Trinity Steps Forward While Looking Back


Irish step dancing is on a roll. As we approach the millennium, this art form--once a child of the provinces and characterized by stiff torsos and flying filigreed footwork--has emerged as mass entertainment. While “Riverdance” and Michael Flatley’s “Lord of the Dance” have recently dominated with Vegas flash, Trinity Irish Dance Company has been jigging, kicking and pan-piping since 1990, combining the traditional with the progressive.

Founded by former Irish step champion and choreographer Mark Howard, the Chicago-based troupe made its Los Angeles debut Sunday afternoon at UCLA’s Royce Hall. The 12-part program suffered slightly from repetition, but the caliber of dancing, the beaming faces and the energy of its 22 youthful hoofers made for a dynamic presentation.

Dry ice is requisite these days, and “The Mist” featured unitard-clad dancers, barefoot and occasionally upside-down, emerging from the stuff to create sculptural poses and Busby Berkeley-like formations with their arms and bodies.
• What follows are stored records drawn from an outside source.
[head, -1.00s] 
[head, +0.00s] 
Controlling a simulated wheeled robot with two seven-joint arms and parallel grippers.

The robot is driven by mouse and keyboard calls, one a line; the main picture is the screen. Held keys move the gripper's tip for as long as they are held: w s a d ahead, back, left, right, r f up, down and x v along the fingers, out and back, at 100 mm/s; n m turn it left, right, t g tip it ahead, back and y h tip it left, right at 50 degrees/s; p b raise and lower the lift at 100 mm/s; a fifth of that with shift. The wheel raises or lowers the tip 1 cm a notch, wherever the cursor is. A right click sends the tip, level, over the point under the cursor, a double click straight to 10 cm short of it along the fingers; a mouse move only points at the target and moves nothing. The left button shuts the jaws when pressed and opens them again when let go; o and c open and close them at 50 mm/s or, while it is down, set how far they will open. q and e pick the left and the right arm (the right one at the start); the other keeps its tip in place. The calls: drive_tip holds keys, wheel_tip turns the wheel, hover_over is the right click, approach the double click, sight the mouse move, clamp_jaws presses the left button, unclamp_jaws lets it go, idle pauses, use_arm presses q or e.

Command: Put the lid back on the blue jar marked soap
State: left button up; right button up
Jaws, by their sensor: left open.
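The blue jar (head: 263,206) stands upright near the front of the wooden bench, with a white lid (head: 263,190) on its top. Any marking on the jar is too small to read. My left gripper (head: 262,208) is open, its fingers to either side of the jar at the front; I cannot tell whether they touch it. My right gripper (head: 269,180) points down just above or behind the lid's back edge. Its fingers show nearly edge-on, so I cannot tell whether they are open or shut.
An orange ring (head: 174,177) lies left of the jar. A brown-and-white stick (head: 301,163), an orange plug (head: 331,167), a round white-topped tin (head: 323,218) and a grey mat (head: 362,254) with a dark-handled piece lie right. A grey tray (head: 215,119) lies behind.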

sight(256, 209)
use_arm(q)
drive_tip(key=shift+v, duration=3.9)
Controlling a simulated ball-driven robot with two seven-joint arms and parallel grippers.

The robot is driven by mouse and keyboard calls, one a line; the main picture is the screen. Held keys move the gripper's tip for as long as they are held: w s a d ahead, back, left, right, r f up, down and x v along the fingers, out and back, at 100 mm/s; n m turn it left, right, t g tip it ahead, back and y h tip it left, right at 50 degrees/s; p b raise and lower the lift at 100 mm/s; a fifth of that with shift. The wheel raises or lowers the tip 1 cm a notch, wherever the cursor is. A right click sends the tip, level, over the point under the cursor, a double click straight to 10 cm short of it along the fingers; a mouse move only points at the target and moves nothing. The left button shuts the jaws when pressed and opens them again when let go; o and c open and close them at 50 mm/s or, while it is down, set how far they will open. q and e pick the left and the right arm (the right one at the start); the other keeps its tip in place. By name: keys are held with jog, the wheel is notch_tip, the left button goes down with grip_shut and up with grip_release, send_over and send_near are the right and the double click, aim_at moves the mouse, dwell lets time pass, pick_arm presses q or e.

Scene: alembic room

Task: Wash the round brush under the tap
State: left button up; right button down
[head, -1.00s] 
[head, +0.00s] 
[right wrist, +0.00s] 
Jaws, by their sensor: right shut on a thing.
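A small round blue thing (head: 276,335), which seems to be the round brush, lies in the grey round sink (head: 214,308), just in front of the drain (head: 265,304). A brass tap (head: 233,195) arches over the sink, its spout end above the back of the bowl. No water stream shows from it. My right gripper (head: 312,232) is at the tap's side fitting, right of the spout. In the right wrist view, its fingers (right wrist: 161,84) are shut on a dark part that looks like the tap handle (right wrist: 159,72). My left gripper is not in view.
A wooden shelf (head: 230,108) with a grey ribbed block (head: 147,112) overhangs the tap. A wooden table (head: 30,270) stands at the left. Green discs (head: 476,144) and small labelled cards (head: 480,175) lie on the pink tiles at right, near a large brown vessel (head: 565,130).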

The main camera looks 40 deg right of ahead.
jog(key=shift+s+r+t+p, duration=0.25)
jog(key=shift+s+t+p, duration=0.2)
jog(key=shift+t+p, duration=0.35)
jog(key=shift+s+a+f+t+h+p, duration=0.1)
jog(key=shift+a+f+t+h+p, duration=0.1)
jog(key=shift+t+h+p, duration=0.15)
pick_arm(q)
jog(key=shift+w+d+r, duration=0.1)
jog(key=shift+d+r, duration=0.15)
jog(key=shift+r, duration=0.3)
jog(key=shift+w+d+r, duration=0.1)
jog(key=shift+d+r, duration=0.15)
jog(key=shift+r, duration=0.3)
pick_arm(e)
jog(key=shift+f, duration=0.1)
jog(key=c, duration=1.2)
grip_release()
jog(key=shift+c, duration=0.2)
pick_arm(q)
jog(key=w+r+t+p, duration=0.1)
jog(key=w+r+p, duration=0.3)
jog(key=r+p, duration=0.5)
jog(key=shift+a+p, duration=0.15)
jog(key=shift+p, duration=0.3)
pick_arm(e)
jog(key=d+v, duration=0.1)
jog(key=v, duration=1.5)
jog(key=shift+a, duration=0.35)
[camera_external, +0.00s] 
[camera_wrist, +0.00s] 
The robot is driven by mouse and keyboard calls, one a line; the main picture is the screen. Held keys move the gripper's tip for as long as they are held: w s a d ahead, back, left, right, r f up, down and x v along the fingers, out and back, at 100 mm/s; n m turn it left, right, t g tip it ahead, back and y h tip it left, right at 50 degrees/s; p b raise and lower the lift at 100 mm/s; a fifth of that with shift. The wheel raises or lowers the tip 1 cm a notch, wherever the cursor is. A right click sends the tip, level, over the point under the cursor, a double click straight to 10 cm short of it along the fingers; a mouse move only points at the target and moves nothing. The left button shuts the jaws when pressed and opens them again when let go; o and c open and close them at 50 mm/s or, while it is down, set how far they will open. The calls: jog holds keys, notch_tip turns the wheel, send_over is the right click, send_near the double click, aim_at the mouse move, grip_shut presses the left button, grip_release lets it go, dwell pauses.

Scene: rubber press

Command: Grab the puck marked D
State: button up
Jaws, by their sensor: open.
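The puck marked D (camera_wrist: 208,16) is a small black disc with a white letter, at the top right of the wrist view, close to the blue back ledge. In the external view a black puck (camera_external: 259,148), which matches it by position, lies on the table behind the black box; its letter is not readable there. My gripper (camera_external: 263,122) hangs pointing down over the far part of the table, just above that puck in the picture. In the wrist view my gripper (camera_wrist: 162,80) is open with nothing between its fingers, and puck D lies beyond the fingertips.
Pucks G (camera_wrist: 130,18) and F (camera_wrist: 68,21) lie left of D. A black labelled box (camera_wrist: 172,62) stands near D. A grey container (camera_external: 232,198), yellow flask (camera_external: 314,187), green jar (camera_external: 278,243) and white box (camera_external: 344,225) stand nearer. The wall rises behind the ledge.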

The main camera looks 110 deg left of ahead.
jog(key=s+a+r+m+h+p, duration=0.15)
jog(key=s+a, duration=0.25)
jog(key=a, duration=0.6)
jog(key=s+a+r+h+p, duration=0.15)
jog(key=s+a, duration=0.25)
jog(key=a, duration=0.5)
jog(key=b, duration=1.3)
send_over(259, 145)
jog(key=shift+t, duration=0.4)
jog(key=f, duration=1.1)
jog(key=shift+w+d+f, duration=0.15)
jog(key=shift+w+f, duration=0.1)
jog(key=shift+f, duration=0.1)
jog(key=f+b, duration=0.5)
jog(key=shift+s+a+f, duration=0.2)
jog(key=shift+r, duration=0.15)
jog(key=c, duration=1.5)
“Blackthorn” saw a quintet of girls pulling out the Celtic stops in hard-toed jig shoes, their quicksilver feet hammering out intricate rhythms, their high kicks dazzling. Darren Smith, the lone male dancer in the company, provided needed testosterone in “Step About” and “Treble Jig,” jamming with dexterous tapping, airy jumps and lightning speed.

“The Mollies,” co-choreographed by Howard and Brian Jeffery, is well-intended, but the Pennsylvania coal-mining narrative of the Molly Maguires failed to cohesively fuse modern moves with the power of step dancing. Drab and dark, this four-part suite featured video by Stephan Mazurek, with close-ups of eyes proving remote, the accompanying dancing tepid.

The finale, “Celt Thunder,” lit up the stage with kaleidoscopic virtuosity. Taped music and a trio of able musicians kept good time--and things flowing--throughout.